(Items from a data source)
** Start **

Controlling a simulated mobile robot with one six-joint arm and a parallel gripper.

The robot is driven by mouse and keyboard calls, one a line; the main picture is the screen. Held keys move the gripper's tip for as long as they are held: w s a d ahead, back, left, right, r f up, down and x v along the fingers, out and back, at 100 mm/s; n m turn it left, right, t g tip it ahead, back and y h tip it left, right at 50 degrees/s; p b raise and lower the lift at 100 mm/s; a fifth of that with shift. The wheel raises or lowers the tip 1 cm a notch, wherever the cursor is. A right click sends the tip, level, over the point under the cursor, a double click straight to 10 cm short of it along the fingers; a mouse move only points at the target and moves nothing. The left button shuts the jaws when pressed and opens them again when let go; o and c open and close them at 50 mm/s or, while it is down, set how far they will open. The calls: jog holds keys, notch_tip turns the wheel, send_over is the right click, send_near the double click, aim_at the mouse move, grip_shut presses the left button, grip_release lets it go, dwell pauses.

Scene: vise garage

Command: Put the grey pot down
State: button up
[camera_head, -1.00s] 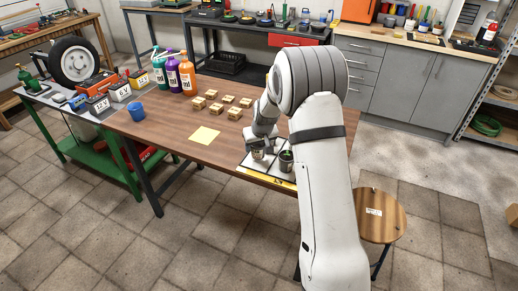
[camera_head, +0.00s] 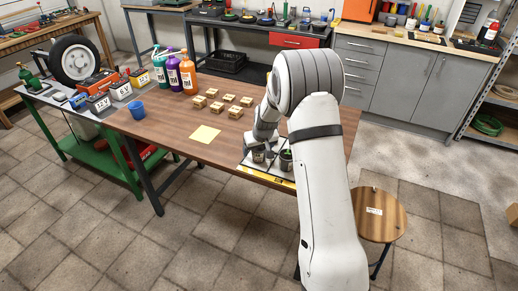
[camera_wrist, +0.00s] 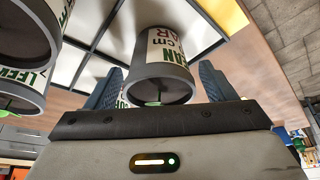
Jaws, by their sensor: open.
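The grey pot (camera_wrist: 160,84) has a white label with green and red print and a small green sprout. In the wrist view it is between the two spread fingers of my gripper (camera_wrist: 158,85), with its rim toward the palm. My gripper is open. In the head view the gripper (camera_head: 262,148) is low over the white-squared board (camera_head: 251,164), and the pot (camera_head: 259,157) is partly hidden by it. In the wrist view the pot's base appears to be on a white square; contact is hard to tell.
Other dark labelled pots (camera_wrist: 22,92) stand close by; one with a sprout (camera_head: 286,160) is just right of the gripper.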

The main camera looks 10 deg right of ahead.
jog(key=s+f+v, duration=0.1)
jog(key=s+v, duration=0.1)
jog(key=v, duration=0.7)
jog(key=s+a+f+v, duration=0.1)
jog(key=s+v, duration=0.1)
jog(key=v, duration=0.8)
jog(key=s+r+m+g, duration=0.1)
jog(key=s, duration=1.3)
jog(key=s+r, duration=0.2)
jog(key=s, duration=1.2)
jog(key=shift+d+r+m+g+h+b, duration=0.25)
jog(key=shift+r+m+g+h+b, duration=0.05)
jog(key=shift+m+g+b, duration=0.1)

** End **
** Start **

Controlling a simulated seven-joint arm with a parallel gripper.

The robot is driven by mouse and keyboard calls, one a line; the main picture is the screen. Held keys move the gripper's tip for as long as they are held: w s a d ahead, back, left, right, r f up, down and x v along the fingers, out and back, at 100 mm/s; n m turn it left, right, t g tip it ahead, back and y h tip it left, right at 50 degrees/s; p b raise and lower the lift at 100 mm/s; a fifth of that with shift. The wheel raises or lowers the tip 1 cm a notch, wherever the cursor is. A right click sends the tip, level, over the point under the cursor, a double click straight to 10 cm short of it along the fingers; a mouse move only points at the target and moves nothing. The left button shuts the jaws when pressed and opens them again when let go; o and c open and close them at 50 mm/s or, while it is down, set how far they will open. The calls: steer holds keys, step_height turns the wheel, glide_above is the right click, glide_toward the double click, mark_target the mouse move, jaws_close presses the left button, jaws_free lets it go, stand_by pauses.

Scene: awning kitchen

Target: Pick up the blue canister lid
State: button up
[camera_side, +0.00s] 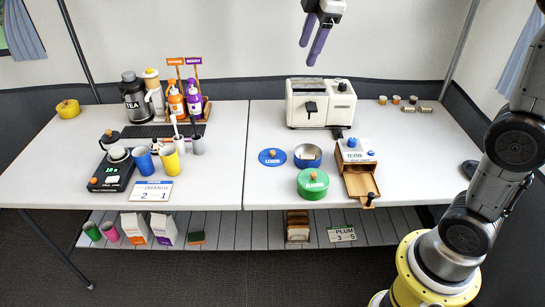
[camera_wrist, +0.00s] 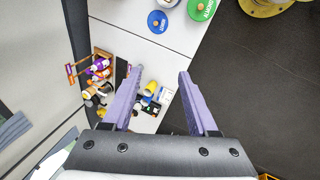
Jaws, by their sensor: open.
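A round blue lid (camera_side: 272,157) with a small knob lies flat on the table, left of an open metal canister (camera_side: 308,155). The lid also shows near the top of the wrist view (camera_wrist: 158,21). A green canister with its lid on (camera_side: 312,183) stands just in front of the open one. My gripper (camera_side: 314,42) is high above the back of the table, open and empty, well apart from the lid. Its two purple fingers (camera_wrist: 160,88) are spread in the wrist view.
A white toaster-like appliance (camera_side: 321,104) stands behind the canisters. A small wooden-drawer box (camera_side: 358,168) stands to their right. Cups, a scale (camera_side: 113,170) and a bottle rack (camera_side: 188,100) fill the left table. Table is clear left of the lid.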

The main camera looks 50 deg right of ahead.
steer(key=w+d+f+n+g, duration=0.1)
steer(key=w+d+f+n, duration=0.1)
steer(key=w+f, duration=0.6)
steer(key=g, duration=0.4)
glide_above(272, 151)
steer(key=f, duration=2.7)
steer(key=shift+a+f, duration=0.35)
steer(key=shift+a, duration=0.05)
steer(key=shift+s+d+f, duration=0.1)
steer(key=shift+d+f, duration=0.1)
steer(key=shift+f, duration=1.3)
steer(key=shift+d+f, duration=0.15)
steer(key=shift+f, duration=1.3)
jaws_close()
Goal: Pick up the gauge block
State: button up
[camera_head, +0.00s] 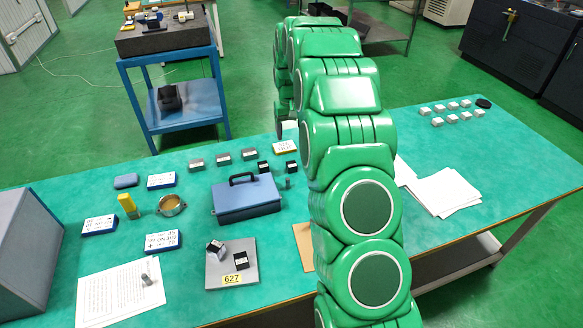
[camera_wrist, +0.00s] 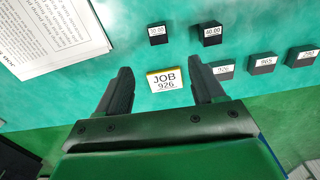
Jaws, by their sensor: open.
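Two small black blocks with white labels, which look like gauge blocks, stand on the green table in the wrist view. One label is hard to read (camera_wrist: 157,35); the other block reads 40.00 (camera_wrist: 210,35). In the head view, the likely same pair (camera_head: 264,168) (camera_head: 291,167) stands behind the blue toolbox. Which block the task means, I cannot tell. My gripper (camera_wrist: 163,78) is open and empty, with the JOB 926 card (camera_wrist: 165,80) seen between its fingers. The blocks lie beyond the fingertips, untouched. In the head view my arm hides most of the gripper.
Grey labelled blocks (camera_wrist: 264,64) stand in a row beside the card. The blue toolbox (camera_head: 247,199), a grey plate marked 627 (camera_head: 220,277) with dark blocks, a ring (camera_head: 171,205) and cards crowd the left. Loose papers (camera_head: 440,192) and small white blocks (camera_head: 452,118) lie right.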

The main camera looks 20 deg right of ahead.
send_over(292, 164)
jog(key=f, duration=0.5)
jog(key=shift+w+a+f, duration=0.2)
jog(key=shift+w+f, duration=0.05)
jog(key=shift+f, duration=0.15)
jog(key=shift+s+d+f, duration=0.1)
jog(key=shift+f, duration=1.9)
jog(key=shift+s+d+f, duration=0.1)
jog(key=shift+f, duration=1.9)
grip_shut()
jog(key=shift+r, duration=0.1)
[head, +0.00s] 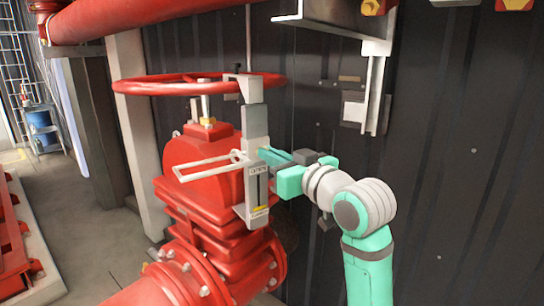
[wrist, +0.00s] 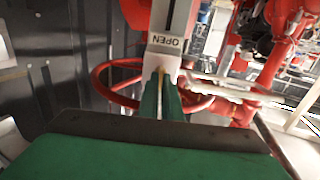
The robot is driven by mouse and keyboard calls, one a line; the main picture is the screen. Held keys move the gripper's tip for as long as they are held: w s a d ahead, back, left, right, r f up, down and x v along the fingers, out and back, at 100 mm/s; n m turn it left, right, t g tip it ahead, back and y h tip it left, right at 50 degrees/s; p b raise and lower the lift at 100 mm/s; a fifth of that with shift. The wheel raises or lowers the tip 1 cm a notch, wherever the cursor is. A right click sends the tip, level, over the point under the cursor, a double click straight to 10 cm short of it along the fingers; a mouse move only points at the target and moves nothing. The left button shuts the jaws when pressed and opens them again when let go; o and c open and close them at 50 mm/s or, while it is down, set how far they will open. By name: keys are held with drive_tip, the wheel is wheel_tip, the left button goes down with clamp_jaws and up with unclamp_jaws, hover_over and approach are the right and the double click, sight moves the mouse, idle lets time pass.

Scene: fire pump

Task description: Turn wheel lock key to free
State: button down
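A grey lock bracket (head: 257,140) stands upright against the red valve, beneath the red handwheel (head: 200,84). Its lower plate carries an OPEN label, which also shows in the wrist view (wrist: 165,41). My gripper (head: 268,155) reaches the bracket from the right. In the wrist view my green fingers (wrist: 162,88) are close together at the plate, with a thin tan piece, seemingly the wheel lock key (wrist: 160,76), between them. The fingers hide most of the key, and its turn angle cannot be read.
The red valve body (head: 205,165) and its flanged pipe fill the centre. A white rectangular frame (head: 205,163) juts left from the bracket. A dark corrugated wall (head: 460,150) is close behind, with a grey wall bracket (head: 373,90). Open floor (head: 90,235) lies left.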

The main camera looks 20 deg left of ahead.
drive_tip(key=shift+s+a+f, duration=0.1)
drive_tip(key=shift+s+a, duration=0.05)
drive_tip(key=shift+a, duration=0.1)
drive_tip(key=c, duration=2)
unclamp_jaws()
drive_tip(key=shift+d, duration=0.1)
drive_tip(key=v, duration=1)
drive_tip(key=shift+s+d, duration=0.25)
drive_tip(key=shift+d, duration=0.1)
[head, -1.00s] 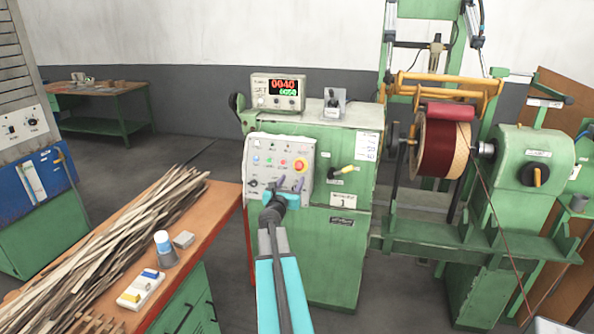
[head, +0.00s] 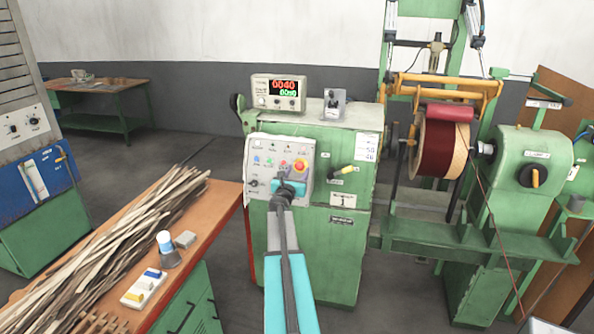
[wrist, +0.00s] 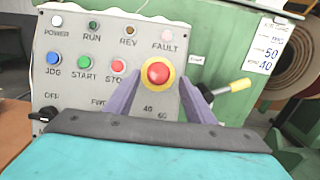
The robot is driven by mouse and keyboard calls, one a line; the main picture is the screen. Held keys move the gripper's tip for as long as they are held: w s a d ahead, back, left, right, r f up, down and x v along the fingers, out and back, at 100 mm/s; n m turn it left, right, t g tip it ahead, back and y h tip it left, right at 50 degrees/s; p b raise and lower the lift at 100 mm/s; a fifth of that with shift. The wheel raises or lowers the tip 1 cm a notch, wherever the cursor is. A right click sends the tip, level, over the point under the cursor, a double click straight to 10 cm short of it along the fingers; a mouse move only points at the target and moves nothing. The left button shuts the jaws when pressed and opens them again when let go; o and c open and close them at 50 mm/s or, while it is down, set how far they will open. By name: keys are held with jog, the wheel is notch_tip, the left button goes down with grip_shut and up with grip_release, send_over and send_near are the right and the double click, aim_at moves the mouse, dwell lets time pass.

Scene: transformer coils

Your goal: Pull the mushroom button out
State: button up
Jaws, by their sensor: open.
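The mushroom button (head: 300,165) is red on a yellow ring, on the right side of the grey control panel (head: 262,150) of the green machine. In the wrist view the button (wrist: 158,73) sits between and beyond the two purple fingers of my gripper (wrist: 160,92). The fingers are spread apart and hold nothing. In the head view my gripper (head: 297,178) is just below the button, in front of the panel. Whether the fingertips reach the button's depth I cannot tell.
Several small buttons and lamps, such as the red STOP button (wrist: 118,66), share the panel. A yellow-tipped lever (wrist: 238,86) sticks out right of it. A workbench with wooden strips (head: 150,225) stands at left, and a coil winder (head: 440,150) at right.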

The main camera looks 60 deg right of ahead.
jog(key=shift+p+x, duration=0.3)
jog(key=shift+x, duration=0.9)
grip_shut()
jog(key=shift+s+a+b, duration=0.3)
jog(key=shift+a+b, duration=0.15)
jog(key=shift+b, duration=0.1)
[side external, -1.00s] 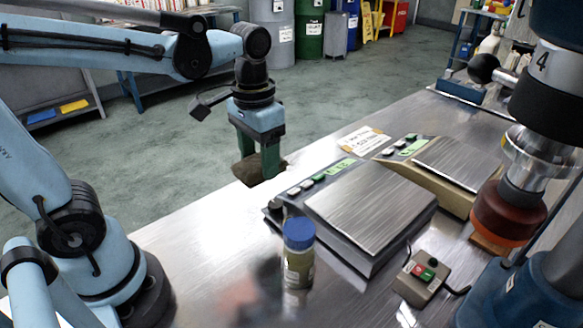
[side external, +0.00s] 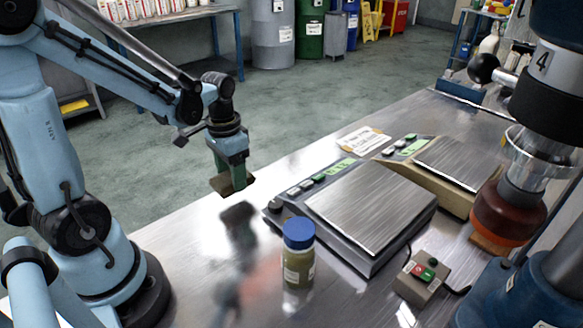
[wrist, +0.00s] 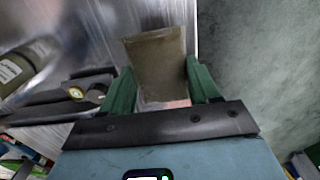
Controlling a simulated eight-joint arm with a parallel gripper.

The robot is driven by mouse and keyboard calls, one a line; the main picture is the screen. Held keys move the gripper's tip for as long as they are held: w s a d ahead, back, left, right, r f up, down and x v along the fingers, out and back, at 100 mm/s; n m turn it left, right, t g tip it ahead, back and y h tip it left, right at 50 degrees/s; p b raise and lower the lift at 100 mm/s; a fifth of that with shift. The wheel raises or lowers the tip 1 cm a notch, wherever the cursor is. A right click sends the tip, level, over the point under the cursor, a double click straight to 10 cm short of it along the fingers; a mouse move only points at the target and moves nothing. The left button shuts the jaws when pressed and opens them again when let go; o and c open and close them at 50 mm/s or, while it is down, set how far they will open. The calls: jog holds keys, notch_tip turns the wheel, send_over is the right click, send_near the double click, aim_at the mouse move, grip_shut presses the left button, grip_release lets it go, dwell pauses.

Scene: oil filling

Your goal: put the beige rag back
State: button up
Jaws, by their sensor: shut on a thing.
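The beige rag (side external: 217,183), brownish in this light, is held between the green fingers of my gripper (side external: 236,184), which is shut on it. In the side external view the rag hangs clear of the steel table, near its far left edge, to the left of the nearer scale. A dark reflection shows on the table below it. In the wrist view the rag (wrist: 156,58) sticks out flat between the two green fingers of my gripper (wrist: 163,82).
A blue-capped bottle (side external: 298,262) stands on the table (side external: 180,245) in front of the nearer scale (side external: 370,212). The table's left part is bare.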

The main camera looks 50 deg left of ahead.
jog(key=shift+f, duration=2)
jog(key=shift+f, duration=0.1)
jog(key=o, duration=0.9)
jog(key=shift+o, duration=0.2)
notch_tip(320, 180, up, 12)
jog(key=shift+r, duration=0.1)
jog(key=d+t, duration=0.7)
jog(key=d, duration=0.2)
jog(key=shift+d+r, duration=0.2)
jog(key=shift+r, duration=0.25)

** End **
** Start **

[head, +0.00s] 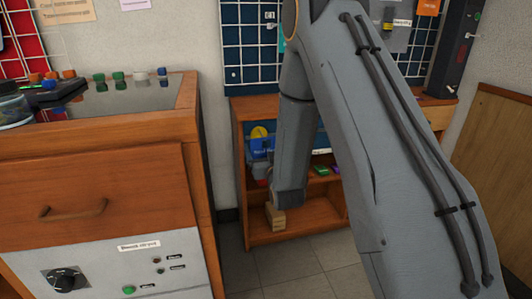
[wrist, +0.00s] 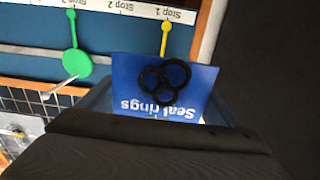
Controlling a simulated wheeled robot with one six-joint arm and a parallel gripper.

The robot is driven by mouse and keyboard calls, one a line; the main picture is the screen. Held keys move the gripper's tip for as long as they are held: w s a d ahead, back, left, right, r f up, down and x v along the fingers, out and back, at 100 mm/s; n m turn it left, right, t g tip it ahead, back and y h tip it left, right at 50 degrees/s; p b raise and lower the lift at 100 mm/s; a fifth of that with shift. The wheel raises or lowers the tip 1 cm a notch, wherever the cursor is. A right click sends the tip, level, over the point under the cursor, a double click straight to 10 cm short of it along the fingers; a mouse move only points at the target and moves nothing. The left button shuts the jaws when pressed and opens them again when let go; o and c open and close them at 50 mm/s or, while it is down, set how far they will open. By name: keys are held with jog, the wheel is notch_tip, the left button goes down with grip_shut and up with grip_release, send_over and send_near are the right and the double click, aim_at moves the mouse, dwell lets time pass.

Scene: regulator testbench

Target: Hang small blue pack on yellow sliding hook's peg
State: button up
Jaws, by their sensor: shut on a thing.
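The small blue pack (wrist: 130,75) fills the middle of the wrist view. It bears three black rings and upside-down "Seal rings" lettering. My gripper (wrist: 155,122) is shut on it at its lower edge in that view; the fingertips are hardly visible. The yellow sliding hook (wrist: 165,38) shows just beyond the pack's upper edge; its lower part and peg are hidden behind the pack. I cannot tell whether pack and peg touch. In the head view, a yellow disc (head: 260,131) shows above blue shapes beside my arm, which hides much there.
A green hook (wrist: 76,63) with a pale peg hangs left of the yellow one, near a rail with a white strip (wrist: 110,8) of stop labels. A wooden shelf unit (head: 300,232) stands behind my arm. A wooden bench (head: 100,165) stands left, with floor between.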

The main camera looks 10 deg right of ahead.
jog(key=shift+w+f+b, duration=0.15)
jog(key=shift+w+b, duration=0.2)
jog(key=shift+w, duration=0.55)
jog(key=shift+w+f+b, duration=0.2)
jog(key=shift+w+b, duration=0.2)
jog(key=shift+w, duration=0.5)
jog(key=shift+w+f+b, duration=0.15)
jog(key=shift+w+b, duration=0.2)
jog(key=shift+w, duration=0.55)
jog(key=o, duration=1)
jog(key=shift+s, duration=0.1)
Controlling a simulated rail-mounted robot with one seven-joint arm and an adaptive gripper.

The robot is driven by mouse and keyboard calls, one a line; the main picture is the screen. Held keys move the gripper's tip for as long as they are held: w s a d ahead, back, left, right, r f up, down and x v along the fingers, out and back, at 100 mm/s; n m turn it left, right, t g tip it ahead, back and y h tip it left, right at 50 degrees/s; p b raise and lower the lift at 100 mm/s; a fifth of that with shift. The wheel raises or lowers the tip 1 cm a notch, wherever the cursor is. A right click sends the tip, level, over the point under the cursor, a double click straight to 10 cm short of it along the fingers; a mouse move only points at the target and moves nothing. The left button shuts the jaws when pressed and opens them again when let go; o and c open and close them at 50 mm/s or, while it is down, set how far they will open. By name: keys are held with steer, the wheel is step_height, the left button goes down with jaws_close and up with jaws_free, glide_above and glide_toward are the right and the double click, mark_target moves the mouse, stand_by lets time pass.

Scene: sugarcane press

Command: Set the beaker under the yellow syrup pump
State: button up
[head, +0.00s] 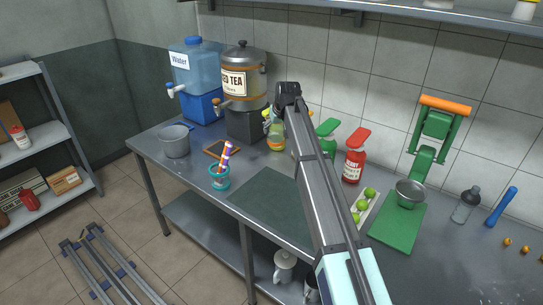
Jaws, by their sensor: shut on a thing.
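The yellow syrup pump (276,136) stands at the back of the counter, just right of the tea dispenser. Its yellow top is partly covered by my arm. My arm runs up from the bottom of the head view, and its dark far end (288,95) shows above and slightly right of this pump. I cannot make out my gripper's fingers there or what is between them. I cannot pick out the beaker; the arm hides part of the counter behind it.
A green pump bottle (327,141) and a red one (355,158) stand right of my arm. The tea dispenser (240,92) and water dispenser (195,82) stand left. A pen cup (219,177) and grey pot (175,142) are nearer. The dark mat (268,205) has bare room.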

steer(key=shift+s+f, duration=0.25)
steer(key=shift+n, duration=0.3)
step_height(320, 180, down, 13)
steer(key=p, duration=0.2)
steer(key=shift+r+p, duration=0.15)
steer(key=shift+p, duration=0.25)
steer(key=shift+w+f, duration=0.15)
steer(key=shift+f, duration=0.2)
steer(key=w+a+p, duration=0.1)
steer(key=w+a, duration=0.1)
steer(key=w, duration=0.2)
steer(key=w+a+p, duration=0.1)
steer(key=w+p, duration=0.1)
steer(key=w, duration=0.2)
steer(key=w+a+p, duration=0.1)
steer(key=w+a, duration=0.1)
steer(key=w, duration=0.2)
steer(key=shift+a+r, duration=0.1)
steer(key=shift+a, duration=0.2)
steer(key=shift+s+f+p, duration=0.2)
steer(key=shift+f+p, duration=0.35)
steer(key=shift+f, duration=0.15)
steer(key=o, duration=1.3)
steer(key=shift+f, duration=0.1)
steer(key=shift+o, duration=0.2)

** End **

#### Stated task:
Set out every line from the material that contains the string "Controlling".

#### Correct answer:
Controlling a simulated mobile robot with one six-joint arm and a parallel gripper.
Controlling a simulated seven-joint arm with a parallel gripper.
Controlling a simulated eight-joint arm with a parallel gripper.
Controlling a simulated wheeled robot with one six-joint arm and a parallel gripper.
Controlling a simulated rail-mounted robot with one seven-joint arm and an adaptive gripper.

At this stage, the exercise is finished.